Re: No More Katrinas: Economic Levees Prepared to Break Across America

In the American military I am told that should a fellow Marine or soldier fall on the battle field, in the line of duty on foreign soil, we would send in as many troops as was required to rescue and bring that soldier home, …but under no conditions would we leave him there.  Why? Because simply, he’s an American, and Americans leave no one behind. No one.

This is the American military code on foreign land – a quality I believe not reflected by any other military or nation in the world when it comes to valuing the life of one soldier – and it is but one of the amazing aspects of the unspoken code and yet unbroken spirit of America that makes this country not only great, but arguably the envy of other countries the world over for more than 200 years.  It is but one of the reasons why people flock to America.  It is the spirit of America, and our unwritten social contract; “we will leave no one behind.”

But we are not talking about the American military here, nor the complications of bringing a soldier home in a war on foreign soil, we are talking about a defenseless elderly man, on the streets of an American city, in the richest and most technologically endowed and financially blessed country in the world, left to die on an American sidewalk, on our nation’s soil.

In the days, weeks and months post Katrina, we broke our social contract, from one American, to another, like no other period since the civil rights era – and we did leave Americans behind.

More than 1,000 dead, to be exact. Many more still being discovered in attics, and alarming even more still, in living rooms and kitchens of 9th Ward homes in New Orleans, some 90 days later.

For the first time that I can remember since the pain of 1960, America left one its own behind.

But what really breaks my heart is the indifference. It has been said that hate is not love’s opposite, indifference is.

That is the pain that I feel, as I walk the halls of a Congress that seems to have “moved on” from Katrina – no resolution in sight.

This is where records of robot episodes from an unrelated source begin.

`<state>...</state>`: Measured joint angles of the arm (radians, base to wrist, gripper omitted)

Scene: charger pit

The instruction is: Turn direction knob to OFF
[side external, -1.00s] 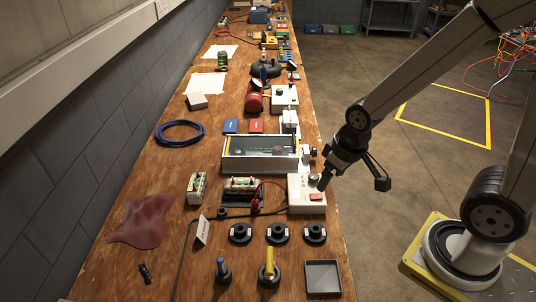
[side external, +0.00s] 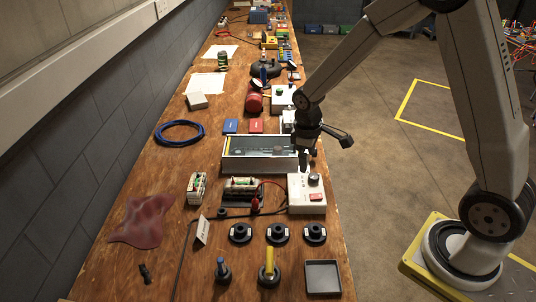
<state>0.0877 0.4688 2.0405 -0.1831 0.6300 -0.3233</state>
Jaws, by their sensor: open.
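A white control box (side external: 303,203) stands on the bench near its right edge. A dark round knob (side external: 314,180) is on its top toward the back right, and a red switch (side external: 316,196) is in front of it. The knob's pointer and labels are too small to read. My gripper (side external: 304,168) points down just behind and left of the knob, over the back edge of the box. It looks apart from the knob. Its fingers are small and dark here, and nothing shows between them.
A long clear-topped tray (side external: 262,153) lies behind the box. A terminal block (side external: 242,187) with red and black leads sits to its left. Black round holders (side external: 278,233) and a grey square tray (side external: 322,277) are in front.

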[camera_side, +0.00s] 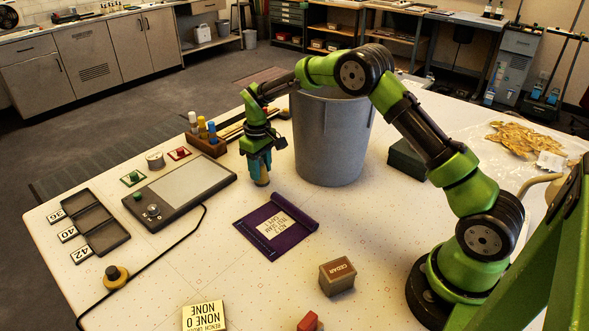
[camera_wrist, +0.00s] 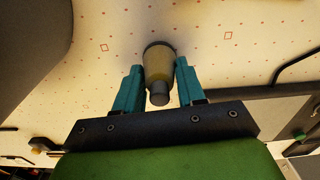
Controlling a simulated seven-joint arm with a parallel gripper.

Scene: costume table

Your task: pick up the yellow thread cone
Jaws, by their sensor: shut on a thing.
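My gripper (camera_side: 259,168) points down at the table, just left of the tall grey bin. In the wrist view its two teal fingers (camera_wrist: 159,88) are closed on the yellow thread cone (camera_wrist: 159,62), one on each side. The cone looks dull olive-yellow in the shade, with a dark grey narrow tip toward me and its wide end away.
The grey bin (camera_side: 330,140) stands close to the right of my gripper. A purple cloth (camera_side: 290,221) lies in front. A tablet device (camera_side: 180,192) and a wooden rack (camera_side: 207,146) with several coloured tubes are to the left. A CEDAR block (camera_side: 337,278) stands nearer the front.

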That is the pain that I feel, as I sit in meetings with high level federal officials, seemingly responsible for a “prompt response” to Hurricane Katrina and Rita, and the pain and damage it wrought on the least of these…and then come to understand that many of these same individuals have never even visited Louisiana, Mississippi or Alabama in the hazy, destruction clouded sunset of Katrina.

That is the pain I feel when I realized that many in the Administration, in the private sector, in other parts of America, have simply “turned the page” on Katrina, and moved on.

Well, the problem is my friends that Katrina is going to turn that page back, time and time again over the next 12 months or longer.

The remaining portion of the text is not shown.